国内史的分野とともに国際交流史研究の伝統が特色である。学生は全時代を見通しつつ、各自選択したテーマについて、歴史の「読み手」から「書き手」にまわることが要請される。そのため、講義・演習のほか、所蔵の史・資料操作の実習や、史料収集・整理などのフィールドワークが課され、すでに30年以上続いている熊本大学との自主的な合同ゼミや春秋の構想発表会などを通じて卒論作成のコツを身につける。成績面では卒論が最も重視される。卒業生は企業・官公庁をはじめ、教師・マスコミ・博物館学芸員・研究職など、多彩な分野で活躍している。

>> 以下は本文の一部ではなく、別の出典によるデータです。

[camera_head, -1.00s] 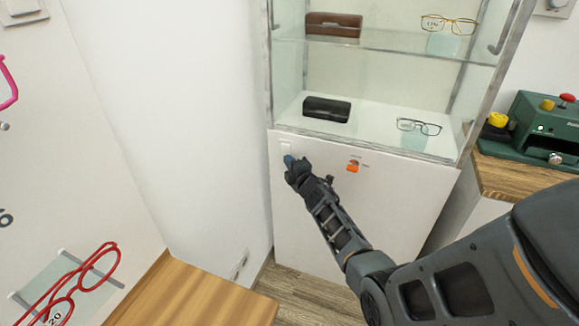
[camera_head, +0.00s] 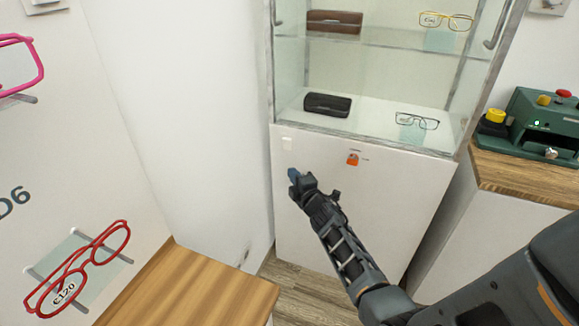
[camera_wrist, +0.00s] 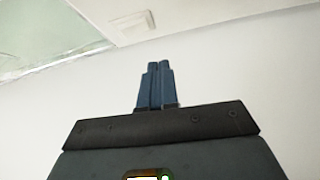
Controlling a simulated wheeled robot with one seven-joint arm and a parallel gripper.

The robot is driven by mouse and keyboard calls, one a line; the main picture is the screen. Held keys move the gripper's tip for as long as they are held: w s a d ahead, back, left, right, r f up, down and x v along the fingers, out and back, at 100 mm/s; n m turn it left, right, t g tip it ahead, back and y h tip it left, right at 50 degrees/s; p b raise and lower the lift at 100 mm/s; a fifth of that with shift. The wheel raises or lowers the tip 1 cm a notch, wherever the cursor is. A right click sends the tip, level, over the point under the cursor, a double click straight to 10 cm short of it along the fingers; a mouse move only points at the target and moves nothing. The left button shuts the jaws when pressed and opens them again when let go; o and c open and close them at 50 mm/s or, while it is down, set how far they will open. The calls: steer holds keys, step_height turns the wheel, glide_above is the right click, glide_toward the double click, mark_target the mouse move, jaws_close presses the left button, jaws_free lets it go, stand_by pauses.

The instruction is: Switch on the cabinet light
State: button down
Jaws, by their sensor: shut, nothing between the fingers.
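The glass display cabinet (camera_head: 372,138) stands on a white base (camera_head: 390,200). A small white rocker switch (camera_head: 287,144) is on the upper left of the base front, below the glass. It also shows at the top of the wrist view (camera_wrist: 132,22), beyond my fingertips. My gripper (camera_head: 292,173) is below the switch in the head view and apart from it. In the wrist view its blue fingers (camera_wrist: 155,68) are shut together with nothing between them. I cannot tell clearly whether the cabinet is lit.
An orange tag or lock (camera_head: 353,159) is on the base front, right of the switch. Glasses (camera_head: 417,122) and a black case (camera_head: 327,104) are inside. A green machine (camera_head: 540,125) stands on the right counter. A wooden top (camera_head: 195,290) is at lower left.

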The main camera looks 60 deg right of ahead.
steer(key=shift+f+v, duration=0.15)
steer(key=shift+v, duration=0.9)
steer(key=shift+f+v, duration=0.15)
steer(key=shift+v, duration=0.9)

大学院生は、少人数で濃密な議論を闘わせる授業や論文指導を通して、高度の専門的知識と洗練された技倆を身につける。博士後期課程に進学した者は、博士(文学)の学位取得を目指して研究に没頭するが、修士課程を終えて高等学校その他に就職する者も多い。学府教育を終えて博物館・文書館や、大学などの高等教育機関に就職し、持てる能力を存分に発揮している卒業生は、100名を下らない。
当研究室に事務局をおく九州史学研究会は創刊60周年を迎えた。機関誌『九州史学』は184号を超え、各部会の活動もさかんである。刊行物には、『境界のアイデンティティ』『境界からみた内と外』(ともに岩田書院,2008年)がある。